The agreement resolves all pending shareholder litigation over the Progress merger, Duke said.
In 2015 Duke agreed to a $146 million settlement of a class-action shareholder lawsuit that claimed Duke, its executives and directors made misrepresentations related to a post-merger CEO change. The agreement covered shareholders who bought Duke stock between June 11, 2012, leading up to the merger’s close, and July 9, 2012, the days after it closed. Duke denied wrongdoing in that agreement.
When Duke and Progress agreed to the $32 billion “merger of equals,” Johnson was expected to lead the combined companies. But within hours of closing the deal, the new Duke board fired Johnson and reinstalled Duke chief executive Jim Rogers.

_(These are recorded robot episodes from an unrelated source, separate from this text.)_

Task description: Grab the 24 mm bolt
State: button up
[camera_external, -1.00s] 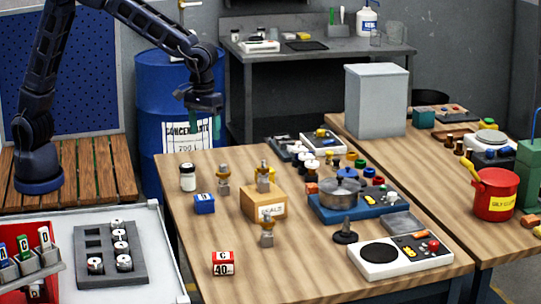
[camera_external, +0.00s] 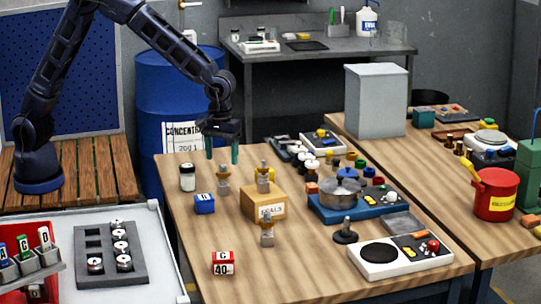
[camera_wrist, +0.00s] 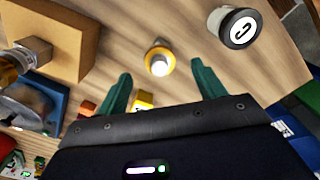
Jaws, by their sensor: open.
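Several bolt-like pieces with grey blocky bases and brass-coloured upper parts stand on the wooden table; I cannot read their sizes. One bolt (camera_external: 223,181) stands left of the lettered box, another bolt (camera_external: 263,177) is at the box, and a third bolt (camera_external: 267,233) stands in front of it. My gripper (camera_external: 221,156) is open and empty, pointing down above the left bolt. In the wrist view, a round-topped brass piece (camera_wrist: 160,61) shows just beyond and between my open fingertips (camera_wrist: 160,78), apart from them.
A white-capped jar (camera_external: 187,177) stands close left; its lid marked C (camera_wrist: 238,27) shows in the wrist view. The tan box (camera_external: 265,208), a blue block (camera_external: 204,204) and a pot (camera_external: 341,191) are nearby. The table's front left is mostly clear around a red block (camera_external: 222,263).

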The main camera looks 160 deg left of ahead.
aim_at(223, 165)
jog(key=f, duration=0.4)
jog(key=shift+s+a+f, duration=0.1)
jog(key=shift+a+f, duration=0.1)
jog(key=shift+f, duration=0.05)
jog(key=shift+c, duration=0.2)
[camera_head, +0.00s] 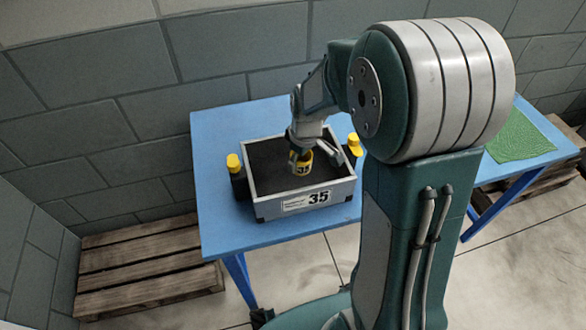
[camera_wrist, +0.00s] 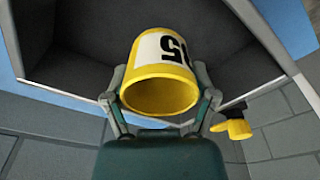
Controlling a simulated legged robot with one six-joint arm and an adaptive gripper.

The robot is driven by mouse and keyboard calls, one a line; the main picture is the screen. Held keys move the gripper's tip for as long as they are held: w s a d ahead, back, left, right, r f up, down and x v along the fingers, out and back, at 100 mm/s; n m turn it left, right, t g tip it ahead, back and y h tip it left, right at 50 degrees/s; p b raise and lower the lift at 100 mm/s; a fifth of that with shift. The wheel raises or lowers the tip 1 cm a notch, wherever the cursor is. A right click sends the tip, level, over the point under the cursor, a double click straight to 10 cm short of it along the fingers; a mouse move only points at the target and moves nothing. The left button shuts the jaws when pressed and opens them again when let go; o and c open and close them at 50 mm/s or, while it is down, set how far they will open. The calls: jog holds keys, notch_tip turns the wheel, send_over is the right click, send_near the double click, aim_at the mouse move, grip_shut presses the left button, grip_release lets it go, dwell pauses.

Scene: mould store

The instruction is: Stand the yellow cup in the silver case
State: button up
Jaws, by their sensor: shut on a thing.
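The yellow cup (camera_head: 301,163) has a white label with black figures. My gripper (camera_head: 313,147) is shut on it, with a finger on each side. In the wrist view the cup (camera_wrist: 161,75) sits between the fingers of my gripper (camera_wrist: 164,98), its open mouth facing the camera. The silver case (camera_head: 334,190) is an open box with a dark inside and a label "35" on its front. The cup is over or inside the case opening; I cannot tell whether its base touches the floor. The case wall also shows in the wrist view (camera_wrist: 283,40).
The case stands on a blue table (camera_head: 222,226). A black thing with a yellow top (camera_head: 236,170) stands left of the case, another (camera_head: 354,143) behind its right side. A green mat (camera_head: 518,138) lies at the right. Wooden pallets (camera_head: 140,262) lie on the floor.

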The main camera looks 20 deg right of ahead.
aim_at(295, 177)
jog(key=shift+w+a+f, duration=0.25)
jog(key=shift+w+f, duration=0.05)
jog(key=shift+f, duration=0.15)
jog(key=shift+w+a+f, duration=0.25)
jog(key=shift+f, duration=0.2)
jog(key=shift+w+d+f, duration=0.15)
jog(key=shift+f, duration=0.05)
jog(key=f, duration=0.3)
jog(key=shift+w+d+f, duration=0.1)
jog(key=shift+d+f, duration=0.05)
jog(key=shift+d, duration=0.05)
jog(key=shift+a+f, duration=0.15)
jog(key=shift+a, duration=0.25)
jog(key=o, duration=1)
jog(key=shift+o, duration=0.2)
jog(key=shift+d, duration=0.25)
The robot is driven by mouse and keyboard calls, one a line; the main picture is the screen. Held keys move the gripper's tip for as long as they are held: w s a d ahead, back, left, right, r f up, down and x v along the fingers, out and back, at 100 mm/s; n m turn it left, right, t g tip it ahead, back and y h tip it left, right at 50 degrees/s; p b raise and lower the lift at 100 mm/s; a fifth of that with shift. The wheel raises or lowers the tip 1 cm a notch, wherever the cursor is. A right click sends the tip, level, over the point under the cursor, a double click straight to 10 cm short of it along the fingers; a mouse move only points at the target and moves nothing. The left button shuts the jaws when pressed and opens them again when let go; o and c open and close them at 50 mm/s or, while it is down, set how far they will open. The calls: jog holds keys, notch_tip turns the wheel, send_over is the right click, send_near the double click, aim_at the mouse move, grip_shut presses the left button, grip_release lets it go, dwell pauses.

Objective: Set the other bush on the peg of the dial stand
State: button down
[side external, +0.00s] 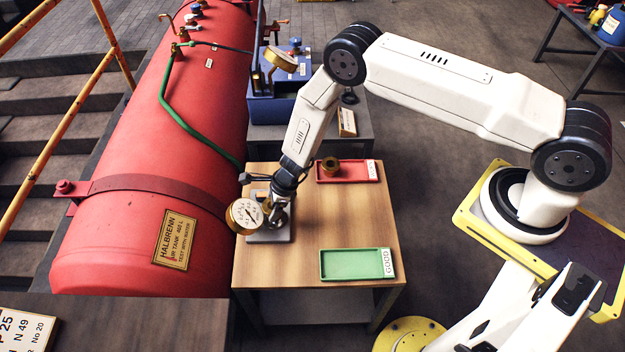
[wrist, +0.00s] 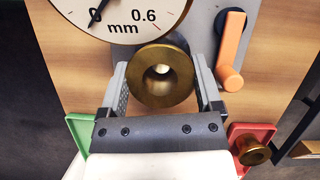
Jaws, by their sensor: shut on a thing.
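My gripper (side external: 277,210) is low over the dial stand (side external: 283,236) on the wooden bench. In the wrist view its two fingers (wrist: 160,88) are shut on the sides of a brass bush (wrist: 138,88). A pale round shape shows in the bush's bore and looks like the peg's end; I cannot tell how far the bush is around it. The stand's dial (side external: 245,215) is a white face in a brass case, and its lower part shows in the wrist view (wrist: 120,14). Another brass bush (side external: 331,163) lies in the red tray (side external: 347,178).
An empty green tray (side external: 357,265) labelled GOOD lies at the bench's front right. An orange lever (wrist: 232,45) stands right of the held bush on the stand's grey plate. A red tank (side external: 140,200) with a green pipe (side external: 190,125) is close left. The bench between the trays is clear.

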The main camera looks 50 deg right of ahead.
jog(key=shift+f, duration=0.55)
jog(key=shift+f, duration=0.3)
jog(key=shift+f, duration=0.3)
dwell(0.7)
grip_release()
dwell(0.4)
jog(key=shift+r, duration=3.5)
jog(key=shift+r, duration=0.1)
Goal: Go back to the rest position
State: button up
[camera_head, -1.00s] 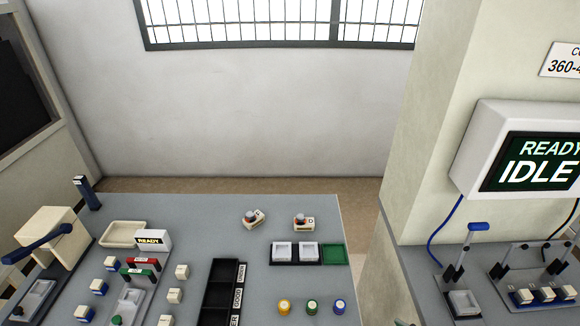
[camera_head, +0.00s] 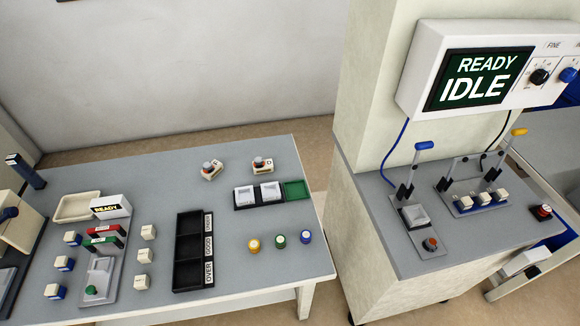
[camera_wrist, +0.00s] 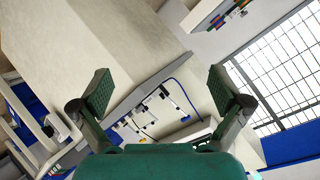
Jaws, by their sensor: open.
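My gripper (camera_wrist: 160,95) shows in the wrist view with its two dark green fingers spread wide apart. Nothing is between the fingers. The wrist view is tilted, and past the fingers it shows a bench, a pale pillar and a barred window, all at a distance. The gripper touches nothing that I can see. My arm and gripper do not show in the head view.
A grey table (camera_head: 240,218) at left holds a black three-slot tray (camera_head: 190,287), several white blocks and coloured knobs. A grey counter (camera_head: 380,205) at right carries lever fixtures below a monitor (camera_head: 485,78) reading READY IDLE. Floor shows between them.

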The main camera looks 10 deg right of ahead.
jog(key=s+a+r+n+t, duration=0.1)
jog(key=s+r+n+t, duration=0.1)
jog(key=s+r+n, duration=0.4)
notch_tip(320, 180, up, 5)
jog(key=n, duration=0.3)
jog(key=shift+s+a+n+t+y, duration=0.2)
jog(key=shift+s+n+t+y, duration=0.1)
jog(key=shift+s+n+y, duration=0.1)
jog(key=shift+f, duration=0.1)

Johnson, who got a $44 million severance payout, is now president and CEO of the Tennessee Valley Authority.
The N.C. Utilities Commission launched an investigation of whether the commission had been misled about the company’s leadership. In testimony, Rogers and Duke directors depicted Johnson’s “autocratic” style as a poor fit for the job. Johnson testified that Duke had simply wanted to get out of the merger before it closed.
Under the settlement terms reached in late 2012, Rogers retired at the end of 2013, when his contract expired. Duke agreed to replace two other executives and added $25 million to the $650 million in merger savings it guaranteed Carolinas customers.
Duke also said it would maintain at least 1,000 employees in Raleigh, the former Progress headquarters, for at least five years.